Notwithstanding any provision of the Constitution or Bylaws that might be
susceptible to contrary interpretation: a). The Society is organized and
operated exclusively for scientific and educational purposes. b). No part of
the net earnings of the Society shall or may under any circumstances inure
to the benefit of any member or individuals. c). No substantial part of the
activities of the Society shall consist of carrying on propaganda, or
otherwise attempt to influence local, state or national legislation. (All
activities of the Society shall be determined by Council.) The Society shall
not participate in, or intervene in (including the publishing or
distributing of statements) any campaign on behalf of any candidate for
public office. d). The Society shall not be organized or operated for
profit.
SECTION 2. Distribution on Dissolution.
Upon lawful dissolution of the Society and after payment of all just debts
and obligations of the Society, Council shall distribute all remaining
assets of the Society to one or more organizations selected by the Council
which have been approved by the United States Internal Revenue Service as
organizations formed and dedicated to exempt purposes.
ARTICLE XII. General
SECTION 1. Records. All official
records, archives and historical material shall be held in the Central
Office in the custody of the Executive Director.
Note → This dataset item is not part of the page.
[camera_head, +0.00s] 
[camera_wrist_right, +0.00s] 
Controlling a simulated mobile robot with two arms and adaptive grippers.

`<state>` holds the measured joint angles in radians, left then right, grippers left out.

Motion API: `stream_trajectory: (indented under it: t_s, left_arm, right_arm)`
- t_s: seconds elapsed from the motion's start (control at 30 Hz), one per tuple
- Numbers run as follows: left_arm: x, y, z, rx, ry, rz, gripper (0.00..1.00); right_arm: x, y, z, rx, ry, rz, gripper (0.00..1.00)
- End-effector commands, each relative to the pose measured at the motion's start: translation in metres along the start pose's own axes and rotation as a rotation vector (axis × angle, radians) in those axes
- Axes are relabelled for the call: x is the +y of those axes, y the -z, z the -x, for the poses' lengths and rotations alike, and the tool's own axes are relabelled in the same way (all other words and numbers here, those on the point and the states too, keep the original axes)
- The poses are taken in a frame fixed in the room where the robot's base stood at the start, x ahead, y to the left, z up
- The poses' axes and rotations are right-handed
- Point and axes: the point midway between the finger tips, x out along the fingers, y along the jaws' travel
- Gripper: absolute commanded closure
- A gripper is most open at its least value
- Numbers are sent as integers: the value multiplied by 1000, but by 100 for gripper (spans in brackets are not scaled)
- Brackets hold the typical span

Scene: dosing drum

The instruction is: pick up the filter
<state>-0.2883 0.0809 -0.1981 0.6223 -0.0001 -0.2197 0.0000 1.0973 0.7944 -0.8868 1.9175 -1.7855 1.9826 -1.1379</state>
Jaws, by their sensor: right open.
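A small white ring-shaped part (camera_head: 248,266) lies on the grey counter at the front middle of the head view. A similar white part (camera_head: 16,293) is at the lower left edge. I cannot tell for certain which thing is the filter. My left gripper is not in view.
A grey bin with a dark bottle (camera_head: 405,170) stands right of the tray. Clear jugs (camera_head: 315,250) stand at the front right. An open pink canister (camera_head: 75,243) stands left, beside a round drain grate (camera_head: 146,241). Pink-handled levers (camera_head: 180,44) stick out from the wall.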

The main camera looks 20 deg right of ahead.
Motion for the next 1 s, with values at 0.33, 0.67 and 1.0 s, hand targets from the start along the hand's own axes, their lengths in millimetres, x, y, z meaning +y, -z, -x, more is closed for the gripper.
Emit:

SECTION 2. Procedures and Customs. The
Society shall maintain a current Operational Guide detailing the procedures
and current customs of the Society operations as well as the duties and
responsibilities of officers, committees, and major employees. The
Operational Guide shall be maintained current by the Executive Director as
determined by the Council.
ARTICLE XIII.
Amendments
SECTION 1. Presentation. Amendments to
these Bylaws may be proposed in writing, by any regular member, to Council
at any time up to three months in advance of any Business Meeting of the
Society. Such proposed amendments must be presented in writing at the
following Business Meeting for action by the Society.
SECTION 2. Adoption. These Bylaws may
be amended at any Business Meeting of the Society by a two-thirds majority
vote of the regular members present and voting.